(Data listing)
───

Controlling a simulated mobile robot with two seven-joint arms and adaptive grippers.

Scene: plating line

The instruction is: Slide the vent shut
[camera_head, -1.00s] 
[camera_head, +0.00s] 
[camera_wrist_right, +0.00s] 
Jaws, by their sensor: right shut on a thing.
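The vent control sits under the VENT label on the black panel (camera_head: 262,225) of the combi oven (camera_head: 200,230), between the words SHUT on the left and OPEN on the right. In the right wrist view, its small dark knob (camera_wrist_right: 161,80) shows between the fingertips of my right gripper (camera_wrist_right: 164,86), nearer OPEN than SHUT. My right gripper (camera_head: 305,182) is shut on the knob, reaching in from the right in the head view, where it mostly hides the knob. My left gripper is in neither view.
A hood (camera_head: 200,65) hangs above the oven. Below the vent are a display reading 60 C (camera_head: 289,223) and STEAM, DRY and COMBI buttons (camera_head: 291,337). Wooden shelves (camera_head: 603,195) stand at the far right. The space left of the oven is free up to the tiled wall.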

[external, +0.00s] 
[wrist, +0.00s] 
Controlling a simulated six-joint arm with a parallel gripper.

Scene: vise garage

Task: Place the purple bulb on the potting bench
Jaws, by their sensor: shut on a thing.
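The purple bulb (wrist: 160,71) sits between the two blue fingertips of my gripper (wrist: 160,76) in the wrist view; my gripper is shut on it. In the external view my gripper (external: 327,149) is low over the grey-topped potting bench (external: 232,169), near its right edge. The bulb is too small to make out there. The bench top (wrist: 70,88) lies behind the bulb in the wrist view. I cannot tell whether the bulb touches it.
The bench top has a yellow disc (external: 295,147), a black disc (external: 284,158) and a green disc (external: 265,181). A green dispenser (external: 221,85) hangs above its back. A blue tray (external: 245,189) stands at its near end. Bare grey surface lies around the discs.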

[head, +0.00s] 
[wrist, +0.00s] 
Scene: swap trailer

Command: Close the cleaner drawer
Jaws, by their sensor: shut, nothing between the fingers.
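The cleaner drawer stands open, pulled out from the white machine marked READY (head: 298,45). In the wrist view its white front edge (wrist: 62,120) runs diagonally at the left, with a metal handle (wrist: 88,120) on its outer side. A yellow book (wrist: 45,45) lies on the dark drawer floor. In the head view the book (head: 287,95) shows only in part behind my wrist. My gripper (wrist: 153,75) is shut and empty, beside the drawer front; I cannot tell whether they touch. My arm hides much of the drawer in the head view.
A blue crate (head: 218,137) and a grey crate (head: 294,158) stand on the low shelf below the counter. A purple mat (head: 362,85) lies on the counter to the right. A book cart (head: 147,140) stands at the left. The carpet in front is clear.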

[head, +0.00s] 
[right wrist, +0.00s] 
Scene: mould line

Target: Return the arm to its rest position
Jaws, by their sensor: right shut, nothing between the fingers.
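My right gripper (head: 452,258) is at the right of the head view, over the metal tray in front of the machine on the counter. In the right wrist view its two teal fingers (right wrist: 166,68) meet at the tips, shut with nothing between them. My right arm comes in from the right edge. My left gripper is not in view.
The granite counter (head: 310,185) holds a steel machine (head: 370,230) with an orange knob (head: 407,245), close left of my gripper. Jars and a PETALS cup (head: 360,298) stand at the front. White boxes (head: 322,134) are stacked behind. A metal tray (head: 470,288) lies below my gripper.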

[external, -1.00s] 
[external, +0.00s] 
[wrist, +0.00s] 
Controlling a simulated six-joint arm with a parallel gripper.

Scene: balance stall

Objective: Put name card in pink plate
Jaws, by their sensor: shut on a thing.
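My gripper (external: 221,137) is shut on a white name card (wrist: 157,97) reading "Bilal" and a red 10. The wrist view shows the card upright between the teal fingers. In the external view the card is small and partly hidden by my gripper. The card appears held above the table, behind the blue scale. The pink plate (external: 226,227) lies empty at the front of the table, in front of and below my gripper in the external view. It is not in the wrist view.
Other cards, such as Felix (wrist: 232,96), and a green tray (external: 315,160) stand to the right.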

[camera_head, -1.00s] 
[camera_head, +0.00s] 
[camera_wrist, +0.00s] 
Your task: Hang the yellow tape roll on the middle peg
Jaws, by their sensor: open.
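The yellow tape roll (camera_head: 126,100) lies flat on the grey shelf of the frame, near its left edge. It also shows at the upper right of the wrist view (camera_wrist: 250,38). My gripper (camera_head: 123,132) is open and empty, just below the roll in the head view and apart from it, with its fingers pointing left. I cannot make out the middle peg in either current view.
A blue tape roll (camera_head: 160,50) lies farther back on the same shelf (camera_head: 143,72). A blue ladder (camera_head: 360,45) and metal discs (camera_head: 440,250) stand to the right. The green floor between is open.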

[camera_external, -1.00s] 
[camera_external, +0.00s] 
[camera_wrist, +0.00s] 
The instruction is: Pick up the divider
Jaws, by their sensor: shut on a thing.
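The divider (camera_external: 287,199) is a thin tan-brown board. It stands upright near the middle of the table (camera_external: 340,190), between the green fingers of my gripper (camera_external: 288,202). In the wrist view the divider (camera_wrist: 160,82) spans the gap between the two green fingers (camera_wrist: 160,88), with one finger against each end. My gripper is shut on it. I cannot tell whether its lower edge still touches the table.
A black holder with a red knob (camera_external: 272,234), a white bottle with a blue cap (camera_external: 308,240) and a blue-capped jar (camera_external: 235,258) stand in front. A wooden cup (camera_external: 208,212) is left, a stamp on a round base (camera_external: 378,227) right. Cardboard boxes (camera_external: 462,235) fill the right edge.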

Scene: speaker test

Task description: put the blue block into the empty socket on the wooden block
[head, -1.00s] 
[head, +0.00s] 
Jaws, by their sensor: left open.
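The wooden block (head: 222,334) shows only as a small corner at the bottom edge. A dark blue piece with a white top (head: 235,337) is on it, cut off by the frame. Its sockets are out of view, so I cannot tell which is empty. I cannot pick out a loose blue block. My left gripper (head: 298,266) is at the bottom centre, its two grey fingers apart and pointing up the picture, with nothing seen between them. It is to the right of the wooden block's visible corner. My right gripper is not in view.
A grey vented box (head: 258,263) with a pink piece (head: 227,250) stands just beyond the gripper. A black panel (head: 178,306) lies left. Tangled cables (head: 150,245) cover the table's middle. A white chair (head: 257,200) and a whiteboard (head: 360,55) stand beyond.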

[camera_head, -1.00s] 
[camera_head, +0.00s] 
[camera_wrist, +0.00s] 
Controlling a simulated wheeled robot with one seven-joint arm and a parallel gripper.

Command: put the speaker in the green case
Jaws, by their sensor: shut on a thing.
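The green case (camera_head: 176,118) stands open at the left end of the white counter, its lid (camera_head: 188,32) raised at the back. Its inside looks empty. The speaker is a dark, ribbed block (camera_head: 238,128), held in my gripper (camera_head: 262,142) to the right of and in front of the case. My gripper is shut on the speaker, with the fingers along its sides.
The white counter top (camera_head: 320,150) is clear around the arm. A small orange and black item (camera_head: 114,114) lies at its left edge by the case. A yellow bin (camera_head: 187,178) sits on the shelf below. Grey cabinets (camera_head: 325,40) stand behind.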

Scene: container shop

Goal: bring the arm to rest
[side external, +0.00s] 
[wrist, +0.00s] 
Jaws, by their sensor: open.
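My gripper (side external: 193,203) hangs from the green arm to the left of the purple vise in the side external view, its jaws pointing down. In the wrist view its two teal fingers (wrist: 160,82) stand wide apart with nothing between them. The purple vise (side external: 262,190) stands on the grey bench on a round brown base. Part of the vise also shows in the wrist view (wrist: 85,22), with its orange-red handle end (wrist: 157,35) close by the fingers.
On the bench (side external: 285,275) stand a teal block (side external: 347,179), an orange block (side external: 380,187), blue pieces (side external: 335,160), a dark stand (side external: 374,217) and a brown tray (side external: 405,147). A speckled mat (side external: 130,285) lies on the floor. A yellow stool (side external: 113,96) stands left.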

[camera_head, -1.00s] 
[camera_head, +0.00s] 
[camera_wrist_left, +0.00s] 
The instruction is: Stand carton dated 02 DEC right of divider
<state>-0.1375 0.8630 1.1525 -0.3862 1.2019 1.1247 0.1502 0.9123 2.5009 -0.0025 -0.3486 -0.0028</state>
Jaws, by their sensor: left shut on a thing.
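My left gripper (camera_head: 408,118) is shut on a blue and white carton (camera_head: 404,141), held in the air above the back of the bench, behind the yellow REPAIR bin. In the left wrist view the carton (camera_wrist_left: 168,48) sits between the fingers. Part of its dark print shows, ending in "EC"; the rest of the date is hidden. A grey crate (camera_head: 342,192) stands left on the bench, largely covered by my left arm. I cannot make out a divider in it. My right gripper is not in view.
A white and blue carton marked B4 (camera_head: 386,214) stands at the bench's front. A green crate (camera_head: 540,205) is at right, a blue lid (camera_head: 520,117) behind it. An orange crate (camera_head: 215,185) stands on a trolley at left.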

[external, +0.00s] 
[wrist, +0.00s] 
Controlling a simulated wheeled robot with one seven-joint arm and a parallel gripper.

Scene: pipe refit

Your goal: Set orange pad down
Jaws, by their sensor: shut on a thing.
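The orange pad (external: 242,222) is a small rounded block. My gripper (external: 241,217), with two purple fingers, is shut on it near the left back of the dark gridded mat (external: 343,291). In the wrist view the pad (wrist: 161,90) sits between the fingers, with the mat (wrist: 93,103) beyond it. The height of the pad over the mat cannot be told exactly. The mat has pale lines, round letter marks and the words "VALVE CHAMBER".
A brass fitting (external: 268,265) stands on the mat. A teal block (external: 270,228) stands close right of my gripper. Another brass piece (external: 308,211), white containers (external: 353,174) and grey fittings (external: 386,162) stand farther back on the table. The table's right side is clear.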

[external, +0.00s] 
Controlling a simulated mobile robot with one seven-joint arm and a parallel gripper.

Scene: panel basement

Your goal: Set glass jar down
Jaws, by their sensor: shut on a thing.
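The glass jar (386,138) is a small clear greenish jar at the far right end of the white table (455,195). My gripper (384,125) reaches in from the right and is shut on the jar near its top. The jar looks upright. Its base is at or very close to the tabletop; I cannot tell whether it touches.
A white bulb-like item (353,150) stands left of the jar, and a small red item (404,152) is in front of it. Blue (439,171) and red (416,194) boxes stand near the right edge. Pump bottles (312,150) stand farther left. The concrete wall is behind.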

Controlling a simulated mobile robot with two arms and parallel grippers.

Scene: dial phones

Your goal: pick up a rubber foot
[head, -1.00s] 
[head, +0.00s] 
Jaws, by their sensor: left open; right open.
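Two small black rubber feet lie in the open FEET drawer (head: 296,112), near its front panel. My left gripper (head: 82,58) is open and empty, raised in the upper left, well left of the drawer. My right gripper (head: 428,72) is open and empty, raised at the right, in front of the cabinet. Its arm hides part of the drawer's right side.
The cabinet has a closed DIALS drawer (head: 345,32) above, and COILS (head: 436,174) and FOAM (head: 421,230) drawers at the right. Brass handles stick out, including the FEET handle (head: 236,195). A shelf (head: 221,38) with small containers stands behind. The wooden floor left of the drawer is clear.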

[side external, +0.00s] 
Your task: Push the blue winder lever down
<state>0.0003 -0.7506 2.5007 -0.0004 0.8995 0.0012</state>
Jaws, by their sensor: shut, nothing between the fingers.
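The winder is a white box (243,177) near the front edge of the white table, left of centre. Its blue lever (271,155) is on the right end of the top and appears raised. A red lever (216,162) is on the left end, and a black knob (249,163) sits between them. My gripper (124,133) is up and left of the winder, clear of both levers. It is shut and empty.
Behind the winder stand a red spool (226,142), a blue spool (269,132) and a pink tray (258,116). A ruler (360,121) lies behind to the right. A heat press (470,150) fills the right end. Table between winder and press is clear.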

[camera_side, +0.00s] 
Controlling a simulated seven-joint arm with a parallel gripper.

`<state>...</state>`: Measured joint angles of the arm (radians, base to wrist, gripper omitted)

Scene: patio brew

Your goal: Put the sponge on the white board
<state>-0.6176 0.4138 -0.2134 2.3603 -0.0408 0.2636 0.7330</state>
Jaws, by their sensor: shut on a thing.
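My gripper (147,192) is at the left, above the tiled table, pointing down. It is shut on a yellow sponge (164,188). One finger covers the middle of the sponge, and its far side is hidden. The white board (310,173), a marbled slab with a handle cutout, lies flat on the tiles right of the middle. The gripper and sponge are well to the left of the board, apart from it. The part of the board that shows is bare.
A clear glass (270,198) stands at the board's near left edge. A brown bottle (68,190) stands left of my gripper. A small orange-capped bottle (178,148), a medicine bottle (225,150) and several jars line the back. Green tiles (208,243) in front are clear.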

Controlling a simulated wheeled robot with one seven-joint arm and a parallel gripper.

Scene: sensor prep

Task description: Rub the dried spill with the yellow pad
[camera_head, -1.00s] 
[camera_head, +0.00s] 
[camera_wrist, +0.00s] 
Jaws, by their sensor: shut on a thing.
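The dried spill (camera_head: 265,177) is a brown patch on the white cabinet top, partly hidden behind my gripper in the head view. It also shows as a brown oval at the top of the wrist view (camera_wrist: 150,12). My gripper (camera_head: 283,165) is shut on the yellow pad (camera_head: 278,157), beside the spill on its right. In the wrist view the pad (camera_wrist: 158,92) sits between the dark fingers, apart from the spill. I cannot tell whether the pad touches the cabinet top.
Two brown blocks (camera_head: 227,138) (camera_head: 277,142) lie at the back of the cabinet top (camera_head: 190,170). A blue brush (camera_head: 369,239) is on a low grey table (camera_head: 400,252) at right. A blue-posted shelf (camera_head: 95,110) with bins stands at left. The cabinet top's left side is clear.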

───

WRITTEN EXERCISE: Restate the first line and every line after it, word for word, stopping once the line with "[camera_wrist_right, +0.00s]" is done.

RESPONSE BELOW:
Controlling a simulated mobile robot with two seven-joint arms and adaptive grippers.

Scene: plating line

The instruction is: Slide the vent shut
[camera_head, -1.00s] 
[camera_head, +0.00s] 
[camera_wrist_right, +0.00s] 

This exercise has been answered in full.